A.       Definitions When used in this Code, the following terms shall have the
meanings set forth below:

         "Access Person" means any director, officer, or employee of AMR
Investment Services, Inc. ("Company").

         "Advisory Account" means any account with respect to which the Company
provides investment advisory services pursuant to a contract.

         "Beneficial Ownership" shall be interpreted in a manner consistent with
Rule 16a-1(a)(2) of the Securities Exchange Act of 1934. This includes accounts
of a spouse, minor children and relatives resident in the Access Person's home,
as well as accounts of another person if by reason of any contract,
understanding, relationship, agreement or other arrangement the Access Person
obtains beneficial ownership.

         "Code" means this Code of Ethics.

         "Company" means AMR Investment Services, Inc.

         "Compliance Officer" means the Company officer(s) designated by the
Company President as being responsible for receiving reports or notices and
performing such other duties as required by the Code.

         "Control" means the power to exercise a controlling influence over the
management or policies of a company, unless such power is solely the result of
an official position with the company.

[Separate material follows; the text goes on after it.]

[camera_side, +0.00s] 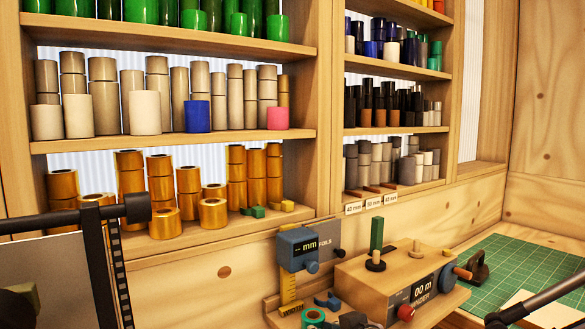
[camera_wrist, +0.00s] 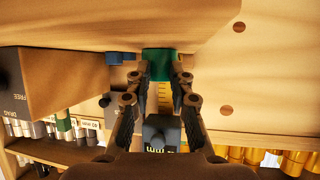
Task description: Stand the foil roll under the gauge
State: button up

A natural person shall be presumed not to
be a "control" person for this purpose, unless a determination to the contrary
is made by the Securities and Exchange Commission.

         "Exempt Security" means any security issued by the government of the
United States or its agencies and instrumentalities, bankers' acceptances, bank
certificates of deposit, commercial paper, other high quality short-term debt
instruments, or shares of open-end investment companies. In addition, as may be
determined by the Compliance Officer, certain futures transactions and options
on certain broad-based securities indices will be deemed an "Exempt Security."

         "Investment Personnel" includes the President, the Vice President-Trust
Investments, portfolio managers employed by the Company and the analysts and
traders who assist in the investment process.

         "Portfolio Managers" are defined as those employees of the Company with
direct responsibility and authority to make investment decisions affecting an
Advisory Account.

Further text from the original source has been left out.